** begin **

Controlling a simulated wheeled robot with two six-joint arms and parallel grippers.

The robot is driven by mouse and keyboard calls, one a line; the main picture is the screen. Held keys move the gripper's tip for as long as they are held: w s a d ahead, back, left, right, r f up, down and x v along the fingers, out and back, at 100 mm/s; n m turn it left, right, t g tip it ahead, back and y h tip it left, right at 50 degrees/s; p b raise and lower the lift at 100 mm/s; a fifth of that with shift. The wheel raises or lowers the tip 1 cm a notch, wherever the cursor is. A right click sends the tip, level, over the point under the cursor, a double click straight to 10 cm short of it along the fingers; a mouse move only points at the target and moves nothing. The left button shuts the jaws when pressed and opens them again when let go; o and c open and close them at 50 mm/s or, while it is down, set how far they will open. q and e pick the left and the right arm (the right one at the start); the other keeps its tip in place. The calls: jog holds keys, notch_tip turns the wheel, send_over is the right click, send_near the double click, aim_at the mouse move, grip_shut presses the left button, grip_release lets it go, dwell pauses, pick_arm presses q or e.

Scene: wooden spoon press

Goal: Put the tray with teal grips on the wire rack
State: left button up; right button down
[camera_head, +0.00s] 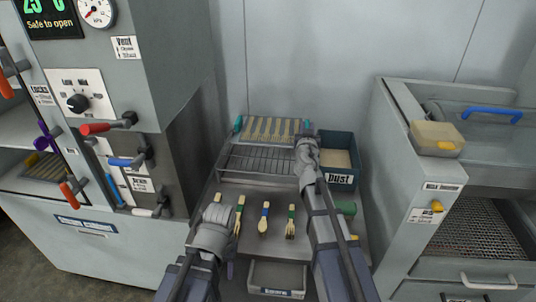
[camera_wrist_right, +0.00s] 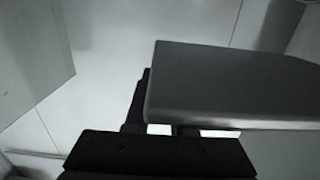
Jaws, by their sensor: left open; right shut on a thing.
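The tray with teal grips (camera_head: 268,138) holds a row of pale wooden pieces. It is at the back of the bench in the head view, with one teal grip (camera_head: 238,125) at its left end. My right gripper (camera_head: 307,143) is shut on the tray's right end; its fingertips are largely hidden by the wrist. The wire rack (camera_head: 258,165) is just in front of and below the tray; I cannot tell whether they touch. My left gripper (camera_head: 216,226) is open and empty near the bench front.
A dark bin labelled Dust (camera_head: 340,178) stands right of the rack, close to my right arm. Several coloured-handled utensils (camera_head: 263,220) lie on the bench before the rack. The press cabinet (camera_head: 95,90) is left; a grey cabinet (camera_head: 405,170) is right.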

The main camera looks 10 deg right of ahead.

** end **

= YOUR INSTRUCTIONS =
From the line with "Scene: wooden spoon press" to the line with "[camera_wrist_right, +0.00s]", set down those lines word for word and only those, counting both ends. Pictures stay out of the copy.

= EXERCISE OUTPUT =
Scene: wooden spoon press

Goal: Put the tray with teal grips on the wire rack
State: left button up; right button down
[camera_head, +0.00s] 
[camera_wrist_right, +0.00s] 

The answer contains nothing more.